**Written problem:**
Give the data again exactly as written, skipping any pictures.

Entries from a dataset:
-- begin --

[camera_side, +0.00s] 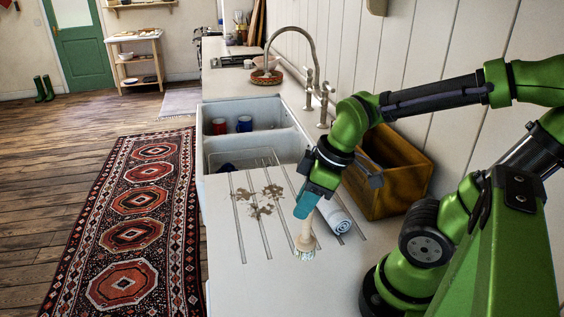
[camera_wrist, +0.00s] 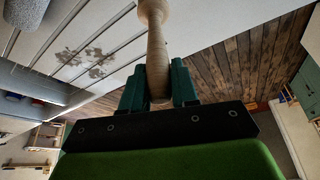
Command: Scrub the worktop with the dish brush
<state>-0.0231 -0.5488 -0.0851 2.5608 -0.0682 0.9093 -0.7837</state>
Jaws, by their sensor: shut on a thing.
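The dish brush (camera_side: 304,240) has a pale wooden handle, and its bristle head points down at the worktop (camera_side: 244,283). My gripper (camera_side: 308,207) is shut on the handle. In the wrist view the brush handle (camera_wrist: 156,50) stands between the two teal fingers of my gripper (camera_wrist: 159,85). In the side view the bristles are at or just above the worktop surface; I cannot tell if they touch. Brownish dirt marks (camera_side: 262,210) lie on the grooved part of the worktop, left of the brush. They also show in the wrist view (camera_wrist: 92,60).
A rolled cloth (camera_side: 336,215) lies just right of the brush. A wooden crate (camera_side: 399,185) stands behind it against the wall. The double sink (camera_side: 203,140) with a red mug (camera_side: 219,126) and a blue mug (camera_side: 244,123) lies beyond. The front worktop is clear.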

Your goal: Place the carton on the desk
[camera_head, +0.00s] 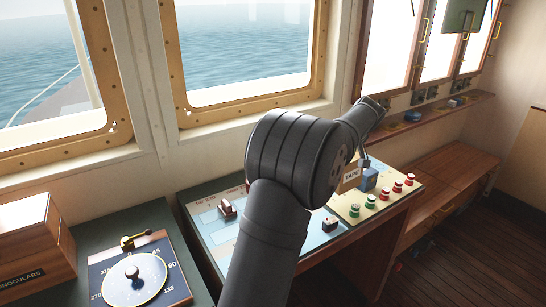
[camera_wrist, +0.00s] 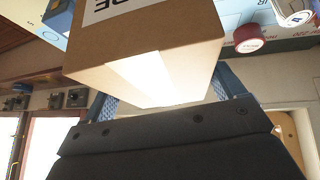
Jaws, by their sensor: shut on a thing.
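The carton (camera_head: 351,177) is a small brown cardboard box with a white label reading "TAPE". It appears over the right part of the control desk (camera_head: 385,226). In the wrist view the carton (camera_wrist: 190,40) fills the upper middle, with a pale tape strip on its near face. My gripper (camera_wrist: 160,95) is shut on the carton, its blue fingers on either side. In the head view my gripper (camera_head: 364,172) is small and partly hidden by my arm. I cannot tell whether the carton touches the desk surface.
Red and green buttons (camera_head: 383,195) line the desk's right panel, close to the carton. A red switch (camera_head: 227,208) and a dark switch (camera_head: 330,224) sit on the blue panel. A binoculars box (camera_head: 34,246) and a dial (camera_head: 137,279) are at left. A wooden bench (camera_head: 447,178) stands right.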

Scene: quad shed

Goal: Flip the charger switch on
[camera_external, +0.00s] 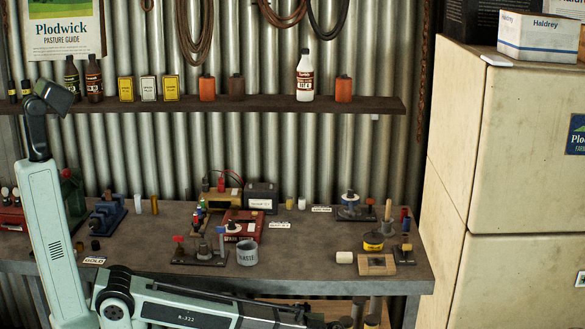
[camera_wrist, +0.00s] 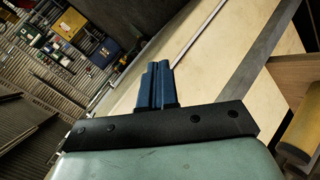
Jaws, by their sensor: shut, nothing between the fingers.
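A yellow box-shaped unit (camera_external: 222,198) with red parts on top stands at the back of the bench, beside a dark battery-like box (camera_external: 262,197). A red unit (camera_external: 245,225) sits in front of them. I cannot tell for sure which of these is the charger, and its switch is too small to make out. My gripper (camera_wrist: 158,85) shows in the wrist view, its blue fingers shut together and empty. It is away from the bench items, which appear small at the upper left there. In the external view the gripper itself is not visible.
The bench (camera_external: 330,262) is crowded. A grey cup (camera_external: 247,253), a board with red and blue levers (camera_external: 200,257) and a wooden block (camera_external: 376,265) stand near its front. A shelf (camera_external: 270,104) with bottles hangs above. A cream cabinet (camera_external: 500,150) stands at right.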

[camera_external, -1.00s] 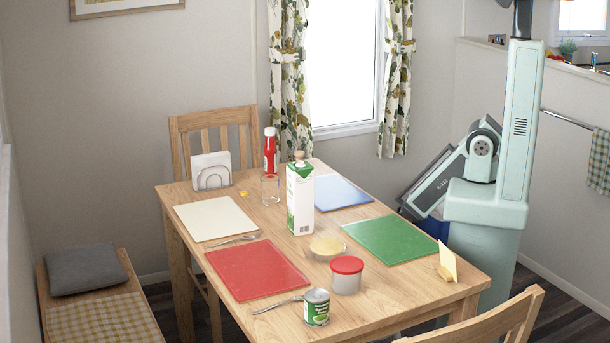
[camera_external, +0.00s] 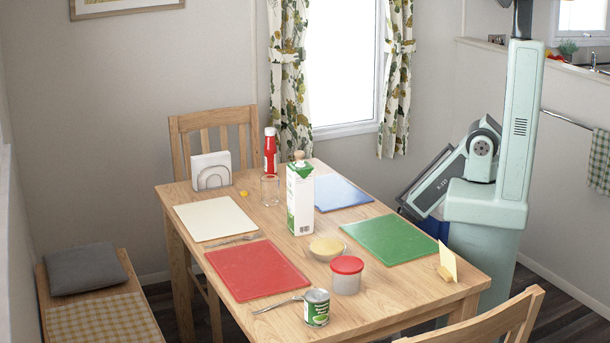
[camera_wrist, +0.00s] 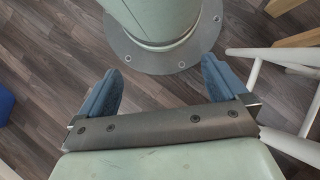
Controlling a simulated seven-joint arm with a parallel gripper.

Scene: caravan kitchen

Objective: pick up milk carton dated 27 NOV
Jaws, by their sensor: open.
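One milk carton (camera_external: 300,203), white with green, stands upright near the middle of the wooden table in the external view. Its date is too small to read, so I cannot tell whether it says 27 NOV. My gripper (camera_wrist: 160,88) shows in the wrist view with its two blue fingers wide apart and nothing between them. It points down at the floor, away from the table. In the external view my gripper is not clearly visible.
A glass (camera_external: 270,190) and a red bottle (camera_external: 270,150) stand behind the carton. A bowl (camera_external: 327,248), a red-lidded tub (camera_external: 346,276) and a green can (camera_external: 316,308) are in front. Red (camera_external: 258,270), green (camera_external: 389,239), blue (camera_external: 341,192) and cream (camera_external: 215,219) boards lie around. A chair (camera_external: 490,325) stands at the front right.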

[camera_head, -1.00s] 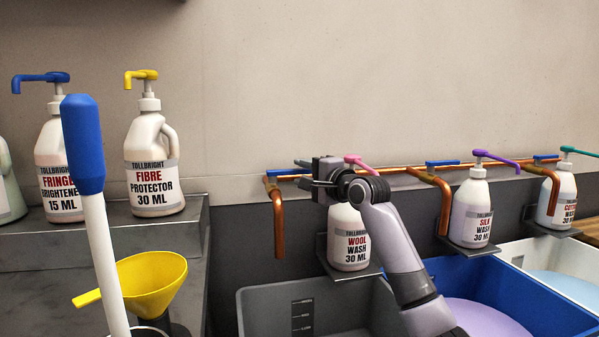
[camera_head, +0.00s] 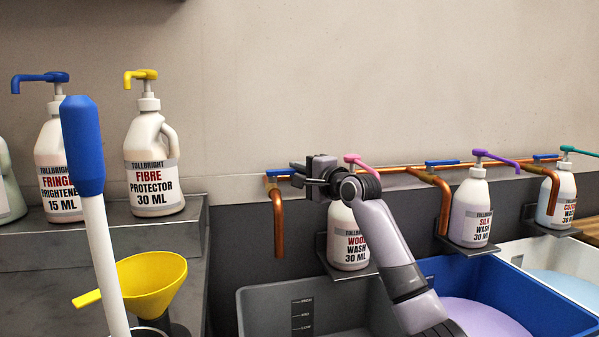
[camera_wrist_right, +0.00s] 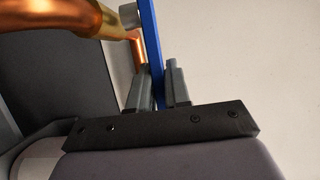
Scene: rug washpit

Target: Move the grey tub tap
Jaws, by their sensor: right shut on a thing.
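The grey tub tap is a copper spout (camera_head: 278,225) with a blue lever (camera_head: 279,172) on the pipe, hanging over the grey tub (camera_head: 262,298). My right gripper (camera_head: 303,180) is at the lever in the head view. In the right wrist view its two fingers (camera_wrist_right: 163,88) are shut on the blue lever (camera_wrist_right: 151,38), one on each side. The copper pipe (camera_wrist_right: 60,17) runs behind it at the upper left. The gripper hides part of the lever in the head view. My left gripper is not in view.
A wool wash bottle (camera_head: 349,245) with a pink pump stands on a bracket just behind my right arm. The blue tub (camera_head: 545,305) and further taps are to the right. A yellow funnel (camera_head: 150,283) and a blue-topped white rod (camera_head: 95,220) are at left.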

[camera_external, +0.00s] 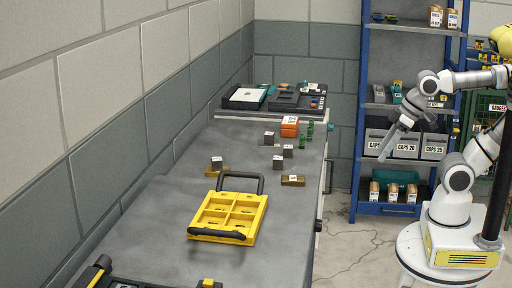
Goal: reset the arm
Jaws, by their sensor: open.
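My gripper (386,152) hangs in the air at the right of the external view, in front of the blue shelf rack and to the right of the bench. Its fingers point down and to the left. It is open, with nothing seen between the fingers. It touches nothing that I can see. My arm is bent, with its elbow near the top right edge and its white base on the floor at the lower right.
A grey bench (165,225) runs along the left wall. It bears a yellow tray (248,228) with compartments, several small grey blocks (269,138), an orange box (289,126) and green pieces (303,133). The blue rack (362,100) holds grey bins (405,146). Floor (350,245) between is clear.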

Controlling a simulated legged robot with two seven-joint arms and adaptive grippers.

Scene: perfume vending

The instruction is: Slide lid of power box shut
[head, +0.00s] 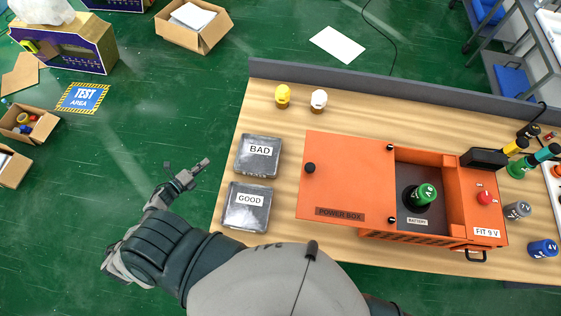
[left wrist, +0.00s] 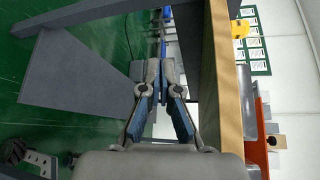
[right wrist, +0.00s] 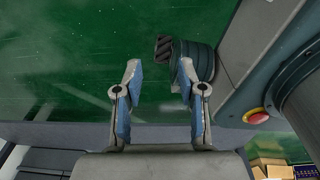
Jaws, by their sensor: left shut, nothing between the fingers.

-- end --

**Worked answer:**
[camera_side, +0.00s] 
[camera_wrist, +0.00s] 
Command: Scrub the worktop with the dish brush
<state>-0.0231 -0.5488 -0.0851 2.5608 -0.0682 0.9093 -0.7837</state>
Jaws, by their sensor: shut on a thing.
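The dish brush (camera_side: 304,240) has a pale wooden handle, and its bristle head points down at the worktop (camera_side: 244,283). My gripper (camera_side: 308,207) is shut on the handle. In the wrist view the brush handle (camera_wrist: 156,50) stands between the two teal fingers of my gripper (camera_wrist: 159,85). In the side view the bristles are at or just above the worktop surface; I cannot tell if they touch. Brownish dirt marks (camera_side: 262,210) lie on the grooved part of the worktop, left of the brush. They also show in the wrist view (camera_wrist: 92,60).
A rolled cloth (camera_side: 336,215) lies just right of the brush. A wooden crate (camera_side: 399,185) stands behind it against the wall. The double sink (camera_side: 203,140) with a red mug (camera_side: 219,126) and a blue mug (camera_side: 244,123) lies beyond. The front worktop is clear.

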Your goal: Place the carton on the desk
[camera_head, +0.00s] 
[camera_wrist, +0.00s] 
Jaws, by their sensor: shut on a thing.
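The carton (camera_head: 351,177) is a small brown cardboard box with a white label reading "TAPE". It appears over the right part of the control desk (camera_head: 385,226). In the wrist view the carton (camera_wrist: 190,40) fills the upper middle, with a pale tape strip on its near face. My gripper (camera_wrist: 160,95) is shut on the carton, its blue fingers on either side. In the head view my gripper (camera_head: 364,172) is small and partly hidden by my arm. I cannot tell whether the carton touches the desk surface.
Red and green buttons (camera_head: 383,195) line the desk's right panel, close to the carton. A red switch (camera_head: 227,208) and a dark switch (camera_head: 330,224) sit on the blue panel. A binoculars box (camera_head: 34,246) and a dial (camera_head: 137,279) are at left. A wooden bench (camera_head: 447,178) stands right.

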Scene: quad shed

Goal: Flip the charger switch on
[camera_external, +0.00s] 
[camera_wrist, +0.00s] 
Jaws, by their sensor: shut, nothing between the fingers.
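A yellow box-shaped unit (camera_external: 222,198) with red parts on top stands at the back of the bench, beside a dark battery-like box (camera_external: 262,197). A red unit (camera_external: 245,225) sits in front of them. I cannot tell for sure which of these is the charger, and its switch is too small to make out. My gripper (camera_wrist: 158,85) shows in the wrist view, its blue fingers shut together and empty. It is away from the bench items, which appear small at the upper left there. In the external view the gripper itself is not visible.
The bench (camera_external: 330,262) is crowded. A grey cup (camera_external: 247,253), a board with red and blue levers (camera_external: 200,257) and a wooden block (camera_external: 376,265) stand near its front. A shelf (camera_external: 270,104) with bottles hangs above. A cream cabinet (camera_external: 500,150) stands at right.

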[camera_external, -1.00s] 
[camera_external, +0.00s] 
[camera_wrist, +0.00s] 
Controlling a simulated seven-joint arm with a parallel gripper.

Scene: caravan kitchen

Objective: pick up milk carton dated 27 NOV
Jaws, by their sensor: open.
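One milk carton (camera_external: 300,203), white with green, stands upright near the middle of the wooden table in the external view. Its date is too small to read, so I cannot tell whether it says 27 NOV. My gripper (camera_wrist: 160,88) shows in the wrist view with its two blue fingers wide apart and nothing between them. It points down at the floor, away from the table. In the external view my gripper is not clearly visible.
A glass (camera_external: 270,190) and a red bottle (camera_external: 270,150) stand behind the carton. A bowl (camera_external: 327,248), a red-lidded tub (camera_external: 346,276) and a green can (camera_external: 316,308) are in front. Red (camera_external: 258,270), green (camera_external: 389,239), blue (camera_external: 341,192) and cream (camera_external: 215,219) boards lie around. A chair (camera_external: 490,325) stands at the front right.

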[camera_head, -1.00s] 
[camera_head, +0.00s] 
[camera_wrist_right, +0.00s] 
Scene: rug washpit

Target: Move the grey tub tap
Jaws, by their sensor: right shut on a thing.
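The grey tub tap is a copper spout (camera_head: 278,225) with a blue lever (camera_head: 279,172) on the pipe, hanging over the grey tub (camera_head: 262,298). My right gripper (camera_head: 303,180) is at the lever in the head view. In the right wrist view its two fingers (camera_wrist_right: 163,88) are shut on the blue lever (camera_wrist_right: 151,38), one on each side. The copper pipe (camera_wrist_right: 60,17) runs behind it at the upper left. The gripper hides part of the lever in the head view. My left gripper is not in view.
A wool wash bottle (camera_head: 349,245) with a pink pump stands on a bracket just behind my right arm. The blue tub (camera_head: 545,305) and further taps are to the right. A yellow funnel (camera_head: 150,283) and a blue-topped white rod (camera_head: 95,220) are at left.

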[camera_external, +0.00s] 
Goal: reset the arm
Jaws, by their sensor: open.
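My gripper (386,152) hangs in the air at the right of the external view, in front of the blue shelf rack and to the right of the bench. Its fingers point down and to the left. It is open, with nothing seen between the fingers. It touches nothing that I can see. My arm is bent, with its elbow near the top right edge and its white base on the floor at the lower right.
A grey bench (165,225) runs along the left wall. It bears a yellow tray (248,228) with compartments, several small grey blocks (269,138), an orange box (289,126) and green pieces (303,133). The blue rack (362,100) holds grey bins (405,146). Floor (350,245) between is clear.

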Controlling a simulated legged robot with two seven-joint arms and adaptive grippers.

Scene: perfume vending

The instruction is: Slide lid of power box shut
[head, +0.00s] 
[left wrist, +0.00s] 
[right wrist, +0.00s] 
Jaws, by their sensor: left shut, nothing between the fingers.

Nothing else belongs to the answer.